Nevada consistently ranks high nationally for domestic violence crimes and fatalities; police statewide arrested more than 30,000 people for domestic violence offenses in 2017, and the Nevada Coalition to End Domestic and Sexual Violence estimated that more than 47,000 adults and children in the state contacted domestic violence victim services in 2017.
In a follow-up statement sent Tuesday, Ford added that he “understand(s), appreciate(s) and accept(s)” the court’s decision and “in fact embrace(s) it” as an example of the importance of constitutional rights. But he said the decision would nonetheless require additional judicial system resources to avoid putting victims at further risk.
“To properly implement this new jury requirement, more resources are immediately needed, such as access to victim advocates, additional prosecutors and defense attorneys, training for laypersons who serve as justices of the peace, and many other needs,” Ford said. “In the meantime, the sad fact remains – domestic violence victims are at risk.”
Other organizations that provide support to victims of domestic violence also raised concerns with the court’s ruling. SafeNest CEO Liz Ortenburger said in a statement that the ruling “clearly puts a batterer’s rights above those of the victim.”
“Delaying trials to meet a jury mandate will only serve to stall the judicial process by perpetuating the power and control dynamic of the abuser and forcing victims to live in a continued state of fear,” she said in a statement.
Clark County District Attorney Steve Wolfson said his office brought a monthly average of 489 misdemeanor domestic violence charges in 2018, an acceptance rate of around 72 percent of the 674 cases submitted to his office by law enforcement. He raised a host of concerns over the court’s ruling, including the length of jury trials versus bench trials, limited capabilities of judges and prosecutors to hear and argue hundreds of new trials, a lack of jury trial capability and equipment in smaller and rural jurisdictions.

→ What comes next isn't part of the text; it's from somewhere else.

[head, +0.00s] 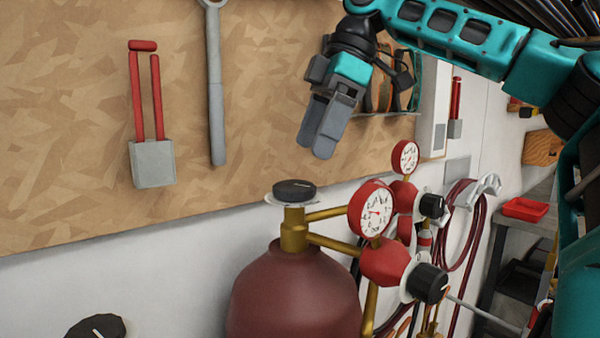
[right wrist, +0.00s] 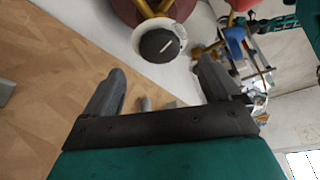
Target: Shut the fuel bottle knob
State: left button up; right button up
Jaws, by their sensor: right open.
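The dark red bottle (head: 292,300) stands upright in front of the wall, with a brass neck on top. A black knob (head: 294,190) with a white mark sits on the neck over a white disc. In the right wrist view a black knob (right wrist: 160,45) with a white line shows on a white disc, beyond the fingertips. My right gripper (head: 316,148) is above the bottle knob and slightly right of it, apart from it, pointing down. In the wrist view the right gripper (right wrist: 162,68) is open and empty. My left gripper is not in view.
Two red regulators with gauges (head: 376,209) and black side knobs (head: 430,283) stand right of the neck. Another black knob (head: 97,328) shows at the bottom left. A wooden board (head: 80,75) with hanging tools is behind. Red hoses (head: 462,230) hang at right.

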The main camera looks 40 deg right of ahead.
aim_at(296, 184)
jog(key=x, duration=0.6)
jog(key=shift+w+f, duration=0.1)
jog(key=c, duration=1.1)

“I think we’re all a little concerned about the effect on all of us, including victims,” he said in an interview on Wednesday. “So yes, I think they have a right to be concerned.”
But Imlay, who said the logistics of implementing the court’s decision are still being worked out, said he didn’t expect rates of domestic violence to be changed now that those accused of the crime can request a jury trial.
“I think they’re overstating the case,” he said. “I don’t think anybody’s going to now go out and commit a domestic violence charge thinking, ‘Oh great, I have a right to a jury trial now.’ I don’t think anyone is going to consider those things before they decide whether or not to commit a battery.”
Updated at 11:56 a.m. to include a statement from Clark County District Attorney Steve Wolfson.